In 1993 he was in Guam when a devastating earthquake reduced his hotel to a pile of rubble. In 1995 he was literally pitched out of bed by the vertical jolt that announced the beginning of the Kobe earthquake. And on September 11 2001 he was – yes, you guessed it – in the World Trade Centre in New York when the towers were hit.
Many of us were expecting to find out that he had decided to take a spring break in Benghazi and see his face pop up on our TV screens among rioting Libyans. But of course on March 11 he was in Tokyo when the Tohoku-Kanto earthquake struck that Friday afternoon. Having spent several hours making sure as many of our clients as possible were safe, he eventually walked the 25 kilometres back to his home in Yokohama to be with his family. Today he is taking the seven hour bus ride to Sendai to help relatives who have lost everything in the devastation.
I am not sure if this track record of near-misses makes him extremely blessed with good luck or serially unlucky. But he is certainly resilient and treats his various brushes with mortality with wry detachment.
Having spent the last couple of days in Tokyo, I have a snapshot of how the country is reacting to the crisis. The city is quieter and more subdued than normal but everything you read about the Japanese people being able to draw upon endless stand-by reserves of determination and stoicism is emphatically true.
Everybody is of course preoccupied by what is happening at the nuclear plant. And the “Fukushima 50” – those workers who have stayed in the plant to bring it under control despite the almost certain fatal levels of radiation they have been exposed to – have become, like Los 33 in Chile, a symbol of national pride. And as I write this leaving Narita airport on a near-empty plane, my already considerable admiration for Japan goes up a notch.

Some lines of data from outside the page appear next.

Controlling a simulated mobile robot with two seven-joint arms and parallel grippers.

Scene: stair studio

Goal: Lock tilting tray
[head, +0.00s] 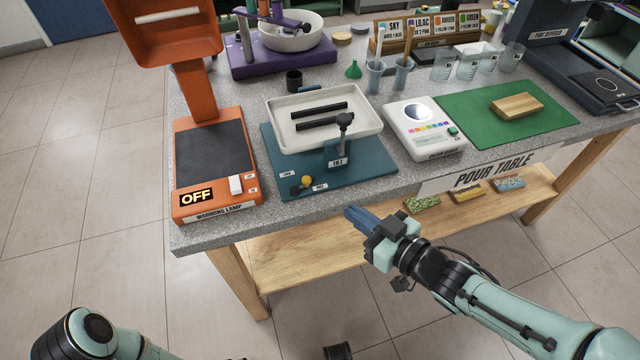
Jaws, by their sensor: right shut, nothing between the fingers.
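The tilting tray (284,127) is a white shallow tray with two black bars inside, on a teal base (275,182) near the front of the pour table. A black lever with a round knob (344,119) stands at its front right, above a small label plate. A yellow-knobbed black lever (304,182) lies at the base's front left, between two small labels too small to read surely. My right gripper (354,213) is shut and empty, in front of the table edge, below and right of the tray base. My left gripper is out of view; only part of the left arm shows at bottom left.
An orange warming lamp (213,211) reading OFF stands left of the tray. A white device (424,128) and a green mat (478,130) with a wooden block (517,106) are to the right. A wooden shelf (300,256) runs below the grey tabletop (380,184).

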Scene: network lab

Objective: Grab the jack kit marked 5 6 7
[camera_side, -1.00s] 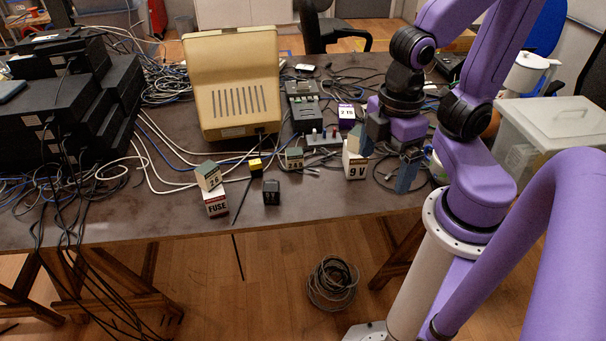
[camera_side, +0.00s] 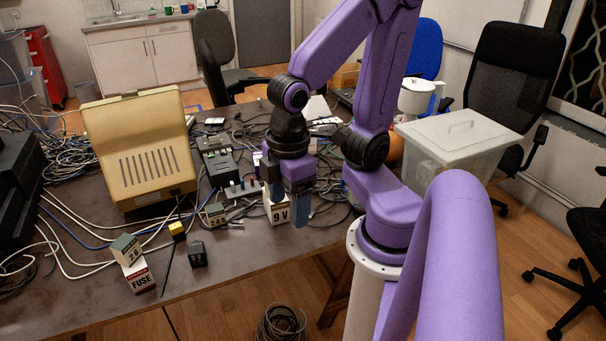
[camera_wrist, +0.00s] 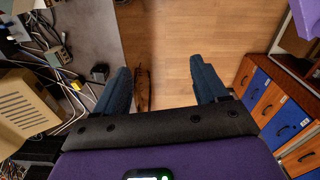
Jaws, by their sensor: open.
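No label reading 5 6 7 can be made out. A green-topped block marked 26 (camera_side: 126,250) sits on the FUSE box (camera_side: 138,277) at the table's front left. A similar small block marked with 24 and an unclear third digit (camera_side: 215,214) stands farther right. The 9V box (camera_side: 279,214) stands near the right table edge, partly behind my gripper (camera_side: 288,205). Anything on top of the 9V box is hidden by my fingers. My gripper is open and empty, pointing down; in the wrist view its fingers (camera_wrist: 165,85) are spread over bare floor.
A beige terminal (camera_side: 142,150) stands at the table's left, with cables around it. A black cube (camera_side: 197,253) and a yellow-black block (camera_side: 177,231) lie near the front. A clear lidded bin (camera_side: 458,138) stands right of my arm. A cable coil (camera_side: 281,325) lies on the floor.

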These events have tested the ability of Japanese and foreign multinational companies to respond effectively to both the immediate disaster and to the knock-on effects to the global supply chain. As we help people through this process, it is clear that there is now a whole new chapter on crisis resilience waiting to be written for politicians, corporate leaders and public officials. But for now, it is too early to draw anything other than preliminary conclusions; as ever, some companies demonstrated superb leadership in adversity, others stumbled.

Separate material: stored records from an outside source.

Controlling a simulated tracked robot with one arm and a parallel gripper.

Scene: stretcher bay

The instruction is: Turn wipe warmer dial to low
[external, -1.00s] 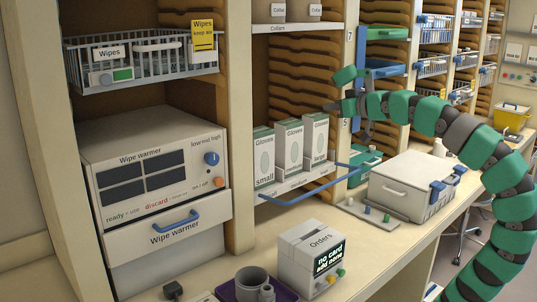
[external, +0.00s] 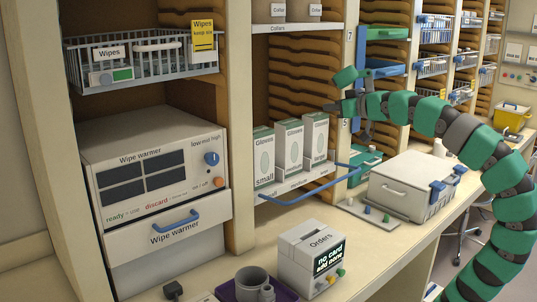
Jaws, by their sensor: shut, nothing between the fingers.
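The wipe warmer (external: 150,165) is a pale box on the shelf at the left of the external view. Its blue dial (external: 211,158) sits at the upper right of its front, under the words low, mid and high. The dial's exact setting is too small to tell. An orange on/off button (external: 219,182) is below the dial. My gripper (external: 328,107) is shut and empty, to the right of the warmer and higher than the dial, in front of the shelves above the glove boxes. It is well apart from the dial and touches nothing that I can see.
Glove boxes (external: 289,147) stand in a holder with a blue rail (external: 305,190) between my gripper and the warmer. A wire wipes basket (external: 140,65) is above the warmer. An Orders box (external: 308,262), a grey mug (external: 252,284) and a white case (external: 410,188) stand on the counter.

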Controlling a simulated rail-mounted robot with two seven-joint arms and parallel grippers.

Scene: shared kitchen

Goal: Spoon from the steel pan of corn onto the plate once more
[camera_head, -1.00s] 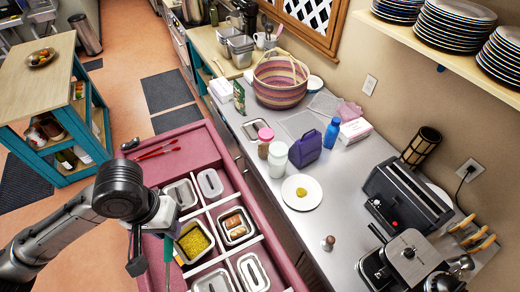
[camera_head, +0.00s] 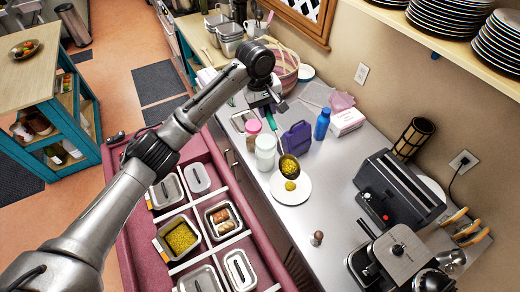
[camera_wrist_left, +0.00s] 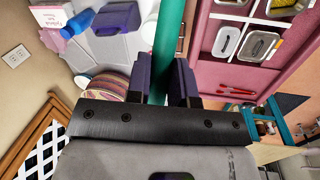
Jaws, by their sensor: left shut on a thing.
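My left gripper (camera_head: 266,106) is shut on the green handle of a spoon (camera_head: 275,132). The green handle also shows between the two fingers in the left wrist view (camera_wrist_left: 167,40). The spoon's bowl (camera_head: 288,165) is heaped with yellow corn and hangs over the far edge of the white plate (camera_head: 297,198). A small pile of corn (camera_head: 290,186) lies on the plate. The steel pan of corn (camera_head: 181,238) sits in the pink sectioned cart on the left. My right gripper is not in view.
A white jar (camera_head: 265,152), a pink-lidded jar (camera_head: 252,128) and a purple box (camera_head: 296,138) stand close to the spoon. A blue bottle (camera_head: 322,124) is further right. A black toaster (camera_head: 400,192) stands right of the plate. The counter in front of the plate is mostly clear.

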The economic cost is still being counted and the debate about nuclear power is now even more complicated. But what will be the political implications? At times like this, the country can tap a strong appetite for moral restraint (apart from among the night clubs of Roppongi and Shinjuku where it is pretty much business as usual). But will this now legendary stoicism turn back into passive acceptance as the affected parts of the country are slowly rebuilt and normality returns?
I am not so sure. I think beneath the calmness, there is a latent sense of anger at the political incompetence that Japan has endured for the past two decades. As stories emerge – as they might – of negligence and cover-ups in the nuclear industry, the blame game could well take a distinctly non-Japanese twist. We could expect major class action-style litigation and popular agitation for change. The post-war social contract – we will endure whatever man or nature throws at us so long as you govern us wisely – has now been stretched, possibly too far.
As for Yoshida-san, we will keep him under close observation. For those of you making vacation plans, we will – for a small fee – forward to you an advance copy of his upcoming travel itinerary!